A ROW has blown up between parents and education chiefs over an out-of-school club at a York school.

Parents with youngsters at Robert Wilkinson School, in Strensall, are angry that since the closure of the Frendz Club, there has been no provision for working parents who need care for youngsters during the school holidays.

Single mum Sharon Savage, 44, of Lowcroft, Strensall, said she really struggled to find child care for her ten-year-old son, Peter, and that there were dozens of others like her.

"Including Christmas, the out-of-school club will have been closed for a total of ten weeks this year, which is no good to anyone and has made a lot of people very upset," said Mrs Savage.

"The Frendz Club was a lifeline to many of us and since it closed, the school has made no effort to take it over.

"Children of nine and ten don't want to be with childminders. They want to be able to play with their friends, and that can only happen in a club."

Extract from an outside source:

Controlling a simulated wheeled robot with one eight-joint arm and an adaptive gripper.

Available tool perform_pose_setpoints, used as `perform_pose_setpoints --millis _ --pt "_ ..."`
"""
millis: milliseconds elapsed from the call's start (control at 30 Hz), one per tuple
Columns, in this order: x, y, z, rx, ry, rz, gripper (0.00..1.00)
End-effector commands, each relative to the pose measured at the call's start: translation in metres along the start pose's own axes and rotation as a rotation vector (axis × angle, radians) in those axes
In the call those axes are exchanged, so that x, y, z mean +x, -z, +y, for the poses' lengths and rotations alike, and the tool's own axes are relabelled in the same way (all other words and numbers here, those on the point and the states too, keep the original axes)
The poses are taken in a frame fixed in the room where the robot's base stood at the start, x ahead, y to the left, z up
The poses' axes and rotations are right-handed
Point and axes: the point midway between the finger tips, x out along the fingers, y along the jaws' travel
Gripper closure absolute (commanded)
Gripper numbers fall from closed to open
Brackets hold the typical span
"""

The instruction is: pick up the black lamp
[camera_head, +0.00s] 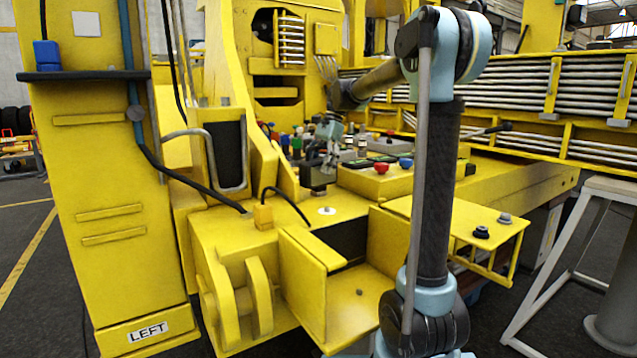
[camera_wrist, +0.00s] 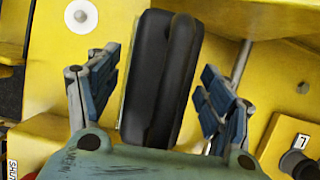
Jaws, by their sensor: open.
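The black lamp (camera_wrist: 160,75) is a dark, rounded, upright-looking body with a groove along it, and it lies between my gripper's two fingers in the wrist view. My gripper (camera_wrist: 165,88) is open, with a blue-grey finger on each side of the lamp and a visible gap on both sides. In the head view my gripper (camera_head: 320,158) is small and far off, over the yellow machine, with a dark block, seemingly the lamp (camera_head: 318,177), just below it. The lamp's lower end is hard to make out there.
A control panel with red (camera_head: 381,168) and blue (camera_head: 405,163) knobs stands right of my gripper. A white disc (camera_head: 327,211) lies on the yellow surface in front. A yellow upright plate (camera_head: 262,150) rises at left. An open yellow box (camera_head: 315,268) is nearer.

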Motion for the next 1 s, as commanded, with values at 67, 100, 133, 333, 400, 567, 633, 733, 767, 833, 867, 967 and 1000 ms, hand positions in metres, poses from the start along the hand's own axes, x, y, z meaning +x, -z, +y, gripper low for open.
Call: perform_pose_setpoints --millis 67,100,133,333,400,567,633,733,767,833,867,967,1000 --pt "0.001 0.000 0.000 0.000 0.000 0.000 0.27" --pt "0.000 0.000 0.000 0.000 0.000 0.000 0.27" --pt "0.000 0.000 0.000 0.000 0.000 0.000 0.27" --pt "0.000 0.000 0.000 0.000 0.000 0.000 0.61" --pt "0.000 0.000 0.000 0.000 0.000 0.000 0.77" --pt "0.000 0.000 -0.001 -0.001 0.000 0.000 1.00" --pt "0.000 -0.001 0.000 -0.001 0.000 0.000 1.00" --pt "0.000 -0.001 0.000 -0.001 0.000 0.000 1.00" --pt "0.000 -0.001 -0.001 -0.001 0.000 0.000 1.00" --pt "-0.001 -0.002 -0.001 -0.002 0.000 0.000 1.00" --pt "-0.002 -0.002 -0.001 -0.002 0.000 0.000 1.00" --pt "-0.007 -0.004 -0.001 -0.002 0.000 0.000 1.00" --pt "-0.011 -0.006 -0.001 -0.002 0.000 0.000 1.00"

In November last year the Evening Press reported that workers and parents of children at the Frendz Club were told that the club would close at the end of the year, leaving about 100 children without adequate care provision before and after school.

A spokeswoman for the Frendz Club, which runs eight clubs in Yorkshire, said the closure related to the "personal reasons" of director Kathleen Wallace. The group also runs two independent schools and three private nurseries in Wakefield and Barnsley.

The school organises breakfast and after-school clubs for youngsters, but does not currently have any holiday clubs.

Rosemary Flanagan, early years and extended schools co-ordinator at City of York Council, said it was not the school's responsibility to run such clubs.

She said for any voluntary group or parents' co-operative to run a holiday club they had to go through an Ofsted application.

This process, which includes police and health and safety checks, can take up to 26 weeks, and Mrs Flanagan said she was not aware of any applications in at present for Robert Wilkinson School.

Mrs Flanagan said: "If there are enough parents saying that they want this provision then the council can support them in setting up a group, but they would have to show that the facility would be financially viable.

"There would have to be a minimum of 16 children for such a facility to run and be financially viable, because three adults would have to be employed looking after them."

Head teacher Richard Ludlow, governors and council officials will be meeting parents at the school on Thursday at 6pm to discuss the matter.

Mr Ludlow said he did not wish to comment.